“All I knew was that I had to tell the truth.”
That’s a quote from Maya Angelou, and it’s often referenced by writers who are steadfastly dedicated to telling the truth, the whole truth, and nothing but the truth in their writing.
The impulse is easy to relate to. Whether it’s fiction or non-fiction, most writers pull from their own experience for inspiration, and unless you were raised in a fallout shelter, your personal experiences probably involve other people. Real, live people, who might actually—gulp—read what you wrote about them someday.
And what if they don’t take kindly to the way you’ve represented them on paper? What if they grumble and object and emphatically deny having said or done some of the things you are fairly certain they did say and do?
Some writers attempt to circumvent the whole issue by simply changing a character’s name and a few key identifying characteristics. But this ain’t gonna fool anyone who is reading closely. Never underestimate a person’s ability to recognize themselves on the page —even when they saunter on to the scene in disguise.
When a writer encounters objections to a particular bit in a particular piece of writing, he or she has but three choices: cut it, change it, or leave it be.
A few questions to ask yourself as you decide which is the best option:
Can I back up my claims? Fiction writers get a pass on accuracy checking, and might simply remind protesters that they’re describing a poetic reality, but if you write non-fiction, you might need to corroborate your words. Is any of it in writing? Can you track down someone else who was there? And keep in mind: our memories can be shockingly inaccurate, so don’t get too cocky right off the bat. You may swear up and down that you recall verbatim the eulogy your sister gave at a funeral, only to track down a video of the service and discover that she wasn’t even there. People misremember. Even people who normally remember quite well.
Is the request reasonable? People are sensitive to the ways they are memorialized, especially when their less-flattering moments are forever enshrined in print or web for all to see (and judge). And writers, too, are sensitive to being critiqued, especially when they’ve worked hard on a piece and believe the telling to be factual. Proceed with pragmatism: is the person questioning your recollection of a silly-but-unflattering anecdote, or are they insisting that you scrap a story entirely? Can you make the change without sacrificing the integrity of your piece or needing to rework large chunks of it? If not, you may need to prepare your counter-argument. And as a rule, expect way more pushback when you use direct quotes.

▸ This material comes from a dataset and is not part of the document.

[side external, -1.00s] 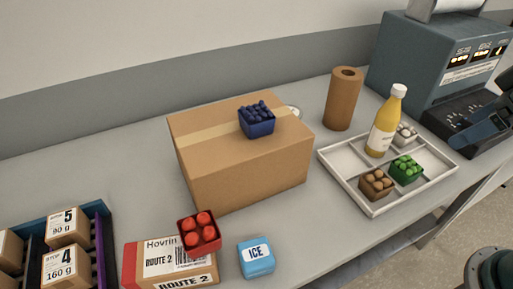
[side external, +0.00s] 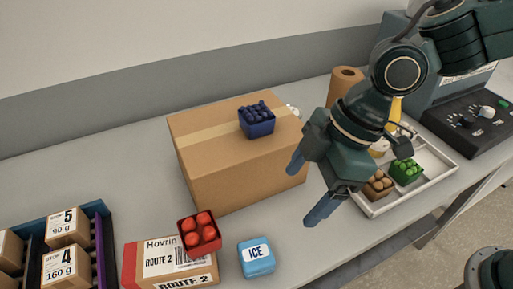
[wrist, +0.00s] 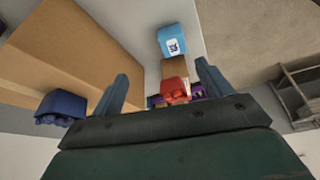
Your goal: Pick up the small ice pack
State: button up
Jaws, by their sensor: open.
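The small ice pack (side external: 256,257) is a light blue block with a white ICE label. It lies on the grey table near the front, right of the Hovrin parcel. In the wrist view the ice pack (wrist: 173,42) shows at the upper middle, beyond my fingers. My gripper (side external: 308,192) is open and empty, in the air right of the ice pack and in front of the large box. Its two blue fingers are apart, and in the wrist view the gripper (wrist: 160,85) has a wide gap.
A large cardboard box (side external: 235,170) carries a blue berry punnet (side external: 257,121). A red punnet (side external: 200,233) sits on the Hovrin parcel (side external: 150,263) beside the ice pack. A white divided tray (side external: 440,170) stands at right. A parcel rack (side external: 102,235) is at left.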

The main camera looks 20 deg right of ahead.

Can we compromise? Yes, yes, I know: your writing is your art, your words the chicken-scratch equivalent of the Sistine Chapel, your finished pieces a sincere and earnest gift to posterity. But let’s be realistic, here: nobody writes in a vacuum, and if the person in question is important in your life, you may need to compromise in order to maintain the piece. If the complainant is a family member, the implications of failing to do so could be even more dramatic and long-lasting. Can you change a name, omit some of the information, or even acknowledge in the piece that this person remembers things differently? At the very least, can you sit down with this person and explain to them, calmly and sincerely, where you are coming from? Sometimes, they’ll even be the one to offer up a reasonable middle ground.
What’s at stake? It’s never just a story; it’s your craft, your time, your hard work. But some pieces matter more to us as writers than other pieces do. Take some time to clearly identify what’s at stake, both in the piece and in your relationship. The stakes might be low—you’re recounting the sordid tale of a friend who peed her pants on the bus during a third-grade field trip to the zoo—and they may be sky-high—you’re writing a first-person memoir about how the bus driver on that field trip turned out to be a convicted child molester. What’s on the line? Will the piece lose something significant if you cut it? Will your relationship with this person be forever changed if you don’t? Consider these questions carefully.

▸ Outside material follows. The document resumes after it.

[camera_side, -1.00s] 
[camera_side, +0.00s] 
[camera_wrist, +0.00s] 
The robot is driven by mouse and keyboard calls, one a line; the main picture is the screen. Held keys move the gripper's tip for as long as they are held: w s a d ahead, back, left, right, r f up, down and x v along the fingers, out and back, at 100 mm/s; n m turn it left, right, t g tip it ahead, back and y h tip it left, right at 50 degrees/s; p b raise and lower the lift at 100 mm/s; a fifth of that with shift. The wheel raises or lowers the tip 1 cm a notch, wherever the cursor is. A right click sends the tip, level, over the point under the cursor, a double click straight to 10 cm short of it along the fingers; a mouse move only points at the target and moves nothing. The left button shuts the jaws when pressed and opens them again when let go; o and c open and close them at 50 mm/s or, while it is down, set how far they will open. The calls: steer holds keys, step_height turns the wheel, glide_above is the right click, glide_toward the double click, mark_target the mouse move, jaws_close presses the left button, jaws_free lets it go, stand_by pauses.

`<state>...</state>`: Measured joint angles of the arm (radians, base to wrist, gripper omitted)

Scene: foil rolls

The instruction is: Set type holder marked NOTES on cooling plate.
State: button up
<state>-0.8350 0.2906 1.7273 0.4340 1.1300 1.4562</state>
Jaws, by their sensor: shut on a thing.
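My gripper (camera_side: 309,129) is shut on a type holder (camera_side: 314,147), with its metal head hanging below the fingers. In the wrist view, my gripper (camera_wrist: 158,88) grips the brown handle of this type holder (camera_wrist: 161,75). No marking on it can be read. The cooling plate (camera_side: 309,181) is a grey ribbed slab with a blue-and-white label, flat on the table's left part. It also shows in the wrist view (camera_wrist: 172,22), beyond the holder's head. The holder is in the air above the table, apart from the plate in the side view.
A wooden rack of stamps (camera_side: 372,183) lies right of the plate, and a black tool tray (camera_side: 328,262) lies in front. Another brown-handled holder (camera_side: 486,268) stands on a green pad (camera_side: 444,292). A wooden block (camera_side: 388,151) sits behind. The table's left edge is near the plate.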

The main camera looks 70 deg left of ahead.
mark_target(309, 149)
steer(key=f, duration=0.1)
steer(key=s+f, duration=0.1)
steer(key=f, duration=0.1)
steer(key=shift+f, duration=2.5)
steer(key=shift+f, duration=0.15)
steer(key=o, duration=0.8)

What’s more important – the piece or the person? This is not a trick question; sometimes, as Ms. Angelou says, telling the truth absolutely matters more than anything else. No matter the consequence, and even when the person asking you to reconsider is somebody you love quite a lot. Is this piece your ticket to literary fame and fortune, or is it a blog entry? Is this a story you can’t imagine taking to your grave, like, the story you’ve been trying to figure out how to tell for half of your life, or is it simply a humorous piece you pounded out on a Tuesday afternoon in order to blow off some creative steam? All writing is not created equal. Be honest with yourself about how much the piece and the person truly matter. Weigh one against the other, then steel yourself, pick a course, make your decision known to the involved parties, and move the hell on. There’s little room for regret in the aftermath of a carefully gamed out decision, even when it’s a hard one. Especially when it’s a hard one.